**Directions for this task**
Return each line containing "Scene".

**Stored rows**
□ □ □ □ □
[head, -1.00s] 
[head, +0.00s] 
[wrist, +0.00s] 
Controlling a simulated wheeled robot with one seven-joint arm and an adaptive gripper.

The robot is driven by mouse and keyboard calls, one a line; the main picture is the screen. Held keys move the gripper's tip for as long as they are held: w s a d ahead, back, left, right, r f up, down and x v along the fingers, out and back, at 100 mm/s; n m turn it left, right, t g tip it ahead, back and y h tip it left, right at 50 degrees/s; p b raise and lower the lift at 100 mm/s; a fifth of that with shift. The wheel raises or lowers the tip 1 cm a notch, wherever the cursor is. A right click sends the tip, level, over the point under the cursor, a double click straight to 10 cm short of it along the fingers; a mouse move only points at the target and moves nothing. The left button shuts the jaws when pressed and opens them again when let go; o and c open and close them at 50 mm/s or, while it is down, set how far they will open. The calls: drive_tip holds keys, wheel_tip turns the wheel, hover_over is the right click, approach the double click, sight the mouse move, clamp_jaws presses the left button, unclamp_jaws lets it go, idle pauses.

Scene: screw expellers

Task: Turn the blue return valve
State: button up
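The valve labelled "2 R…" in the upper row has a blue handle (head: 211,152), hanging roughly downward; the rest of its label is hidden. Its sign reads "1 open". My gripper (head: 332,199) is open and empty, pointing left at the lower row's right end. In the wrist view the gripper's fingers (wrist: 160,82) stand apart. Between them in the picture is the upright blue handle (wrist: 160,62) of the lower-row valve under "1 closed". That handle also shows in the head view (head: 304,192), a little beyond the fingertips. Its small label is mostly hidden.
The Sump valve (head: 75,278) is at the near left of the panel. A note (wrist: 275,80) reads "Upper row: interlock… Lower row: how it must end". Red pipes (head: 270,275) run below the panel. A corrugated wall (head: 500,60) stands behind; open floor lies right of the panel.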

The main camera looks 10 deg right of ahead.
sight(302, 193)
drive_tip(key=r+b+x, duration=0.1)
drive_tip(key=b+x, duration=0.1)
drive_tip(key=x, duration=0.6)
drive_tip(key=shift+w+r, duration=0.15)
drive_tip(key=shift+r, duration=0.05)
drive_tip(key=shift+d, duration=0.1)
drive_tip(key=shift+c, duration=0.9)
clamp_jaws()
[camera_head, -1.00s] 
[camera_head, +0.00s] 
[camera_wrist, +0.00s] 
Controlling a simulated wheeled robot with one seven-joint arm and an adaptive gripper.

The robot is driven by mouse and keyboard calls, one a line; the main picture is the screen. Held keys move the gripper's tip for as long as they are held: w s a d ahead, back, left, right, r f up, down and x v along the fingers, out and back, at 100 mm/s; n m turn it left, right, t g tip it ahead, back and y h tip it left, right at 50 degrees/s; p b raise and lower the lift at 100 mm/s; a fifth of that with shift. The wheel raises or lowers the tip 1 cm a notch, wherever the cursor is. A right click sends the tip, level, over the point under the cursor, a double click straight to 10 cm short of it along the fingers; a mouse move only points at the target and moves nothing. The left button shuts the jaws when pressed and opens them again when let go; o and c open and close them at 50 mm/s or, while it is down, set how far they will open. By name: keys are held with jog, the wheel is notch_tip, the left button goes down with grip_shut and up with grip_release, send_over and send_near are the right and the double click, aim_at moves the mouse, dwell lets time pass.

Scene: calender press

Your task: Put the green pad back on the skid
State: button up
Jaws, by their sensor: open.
□ □ □ □ □
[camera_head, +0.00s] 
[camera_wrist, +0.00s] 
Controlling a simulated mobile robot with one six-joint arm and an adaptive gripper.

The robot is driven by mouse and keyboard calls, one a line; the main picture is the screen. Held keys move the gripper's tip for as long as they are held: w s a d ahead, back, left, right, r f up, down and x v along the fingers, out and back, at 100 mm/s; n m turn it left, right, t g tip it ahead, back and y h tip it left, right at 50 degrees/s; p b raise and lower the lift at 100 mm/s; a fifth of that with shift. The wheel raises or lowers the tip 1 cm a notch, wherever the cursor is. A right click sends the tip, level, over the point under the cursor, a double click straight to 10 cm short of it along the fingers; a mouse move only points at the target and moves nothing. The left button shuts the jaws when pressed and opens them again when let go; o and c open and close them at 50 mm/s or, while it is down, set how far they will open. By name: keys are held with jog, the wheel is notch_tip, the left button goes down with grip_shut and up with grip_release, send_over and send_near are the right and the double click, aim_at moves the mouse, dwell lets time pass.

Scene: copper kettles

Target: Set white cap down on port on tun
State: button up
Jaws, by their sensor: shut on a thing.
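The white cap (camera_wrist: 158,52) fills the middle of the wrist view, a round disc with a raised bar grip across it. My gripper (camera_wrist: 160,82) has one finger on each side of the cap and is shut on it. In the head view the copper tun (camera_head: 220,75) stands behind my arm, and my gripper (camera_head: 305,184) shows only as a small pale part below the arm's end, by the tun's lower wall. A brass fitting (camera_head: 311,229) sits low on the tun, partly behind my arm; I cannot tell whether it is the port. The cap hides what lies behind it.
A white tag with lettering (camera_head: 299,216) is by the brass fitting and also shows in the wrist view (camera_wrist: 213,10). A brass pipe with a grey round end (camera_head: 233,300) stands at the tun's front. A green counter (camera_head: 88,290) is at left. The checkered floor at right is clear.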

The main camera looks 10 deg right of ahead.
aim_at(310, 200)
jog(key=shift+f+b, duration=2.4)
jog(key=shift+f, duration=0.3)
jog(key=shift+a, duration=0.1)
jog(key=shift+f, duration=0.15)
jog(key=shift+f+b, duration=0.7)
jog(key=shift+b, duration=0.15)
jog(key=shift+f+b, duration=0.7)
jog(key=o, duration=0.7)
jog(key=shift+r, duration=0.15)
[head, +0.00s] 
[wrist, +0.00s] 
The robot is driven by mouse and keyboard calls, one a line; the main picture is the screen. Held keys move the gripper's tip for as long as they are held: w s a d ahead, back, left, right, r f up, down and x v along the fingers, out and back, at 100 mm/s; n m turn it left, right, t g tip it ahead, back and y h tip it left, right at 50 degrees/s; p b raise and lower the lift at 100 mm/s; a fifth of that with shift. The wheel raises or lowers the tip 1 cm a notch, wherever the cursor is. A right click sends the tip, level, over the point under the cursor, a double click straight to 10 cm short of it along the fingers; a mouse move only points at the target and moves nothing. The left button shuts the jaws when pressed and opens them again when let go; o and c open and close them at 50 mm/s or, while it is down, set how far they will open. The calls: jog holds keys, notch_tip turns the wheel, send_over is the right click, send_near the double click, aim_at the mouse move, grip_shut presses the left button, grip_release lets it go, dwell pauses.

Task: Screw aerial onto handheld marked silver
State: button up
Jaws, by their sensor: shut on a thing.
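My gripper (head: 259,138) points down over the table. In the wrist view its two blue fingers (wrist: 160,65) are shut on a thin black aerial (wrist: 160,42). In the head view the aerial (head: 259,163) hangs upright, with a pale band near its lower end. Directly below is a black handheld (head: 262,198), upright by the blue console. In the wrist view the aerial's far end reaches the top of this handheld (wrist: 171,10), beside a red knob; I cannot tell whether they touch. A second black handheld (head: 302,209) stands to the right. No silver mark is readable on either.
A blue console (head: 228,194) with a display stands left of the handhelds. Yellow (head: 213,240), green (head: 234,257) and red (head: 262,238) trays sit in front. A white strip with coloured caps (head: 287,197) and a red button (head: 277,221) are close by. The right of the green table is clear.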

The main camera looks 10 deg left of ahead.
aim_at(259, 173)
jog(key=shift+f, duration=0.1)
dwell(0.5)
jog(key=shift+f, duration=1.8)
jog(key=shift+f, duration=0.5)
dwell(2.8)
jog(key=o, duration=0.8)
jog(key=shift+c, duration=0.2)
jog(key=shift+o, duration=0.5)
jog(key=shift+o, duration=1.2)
□ □ □ □ □
**Exercise output**
Scene: screw expellers
Scene: calender press
Scene: copper kettles

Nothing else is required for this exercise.